- _Dataset excerpt_:
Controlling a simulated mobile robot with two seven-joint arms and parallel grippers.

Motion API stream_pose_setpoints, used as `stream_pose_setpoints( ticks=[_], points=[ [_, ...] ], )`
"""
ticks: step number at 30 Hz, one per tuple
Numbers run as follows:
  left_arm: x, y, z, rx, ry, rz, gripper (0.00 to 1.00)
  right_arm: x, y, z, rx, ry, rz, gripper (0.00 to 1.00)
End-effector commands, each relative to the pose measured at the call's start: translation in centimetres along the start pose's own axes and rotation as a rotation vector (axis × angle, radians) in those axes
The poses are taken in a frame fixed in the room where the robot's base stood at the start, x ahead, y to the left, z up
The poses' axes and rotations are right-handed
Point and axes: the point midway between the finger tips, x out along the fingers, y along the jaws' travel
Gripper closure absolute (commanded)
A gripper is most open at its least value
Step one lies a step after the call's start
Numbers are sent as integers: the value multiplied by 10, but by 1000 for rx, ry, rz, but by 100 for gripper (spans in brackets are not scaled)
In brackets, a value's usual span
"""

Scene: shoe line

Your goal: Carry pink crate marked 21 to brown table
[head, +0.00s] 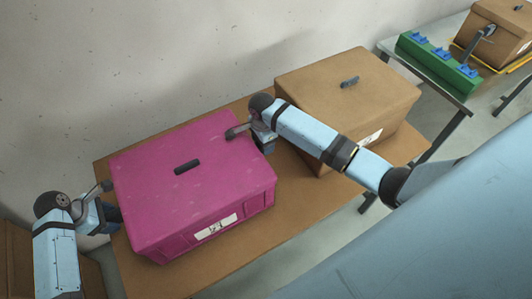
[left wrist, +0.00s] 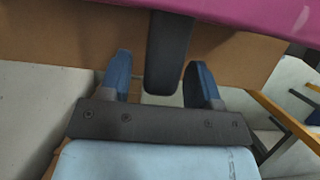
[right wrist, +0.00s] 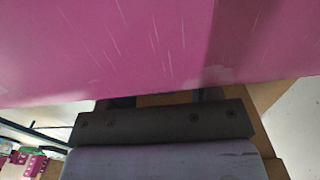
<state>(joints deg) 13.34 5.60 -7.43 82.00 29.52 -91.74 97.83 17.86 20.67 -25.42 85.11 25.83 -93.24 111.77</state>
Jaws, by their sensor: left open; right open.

- _Task directions_:
Return each line exactly as written. Any picture gets left out.

- _The reply_:
Controlling a simulated mobile robot with two seven-joint arms and parallel grippers.

Motion API stream_pose_setpoints, used as `stream_pose_setpoints( ticks=[_], points=[ [_, ...] ], )`
"""
ticks: step number at 30 Hz, one per tuple
Numbers run as follows:
  left_arm: x, y, z, rx, ry, rz, gripper (0.00 to 1.00)
  right_arm: x, y, z, rx, ry, rz, gripper (0.00 to 1.00)
End-effector commands, each relative to the pose measured at the call's start: translation in centimetres along the start pose's own axes and rotation as a rotation vector (axis × angle, radians) in those axes
The poses are taken in a frame fixed in the room where the robot's base stood at the start, x ahead, y to the left, z up
The poses' axes and rotations are right-handed
Point and axes: the point midway between the finger tips, x out along the fingers, y along the jaws' travel
Gripper closure absolute (commanded)
A gripper is most open at its least value
Step one lies a step after the call's start
Numbers are sent as integers: the value multiplied by 10, but by 1000 for rx, ry, rz, but by 100 for gripper (spans in brackets are not scaled)
In brackets, a value's usual span
"""

Scene: shoe line

Your goal: Carry pink crate marked 21 to brown table
[head, +0.00s] 
[left wrist, +0.00s] 
[right wrist, +0.00s] 
<state>(joints deg) 13.34 5.60 -7.43 82.00 29.52 -91.74 97.83 17.86 20.67 -25.42 85.11 25.83 -93.24 111.77</state>
Jaws, by their sensor: left open; right open.

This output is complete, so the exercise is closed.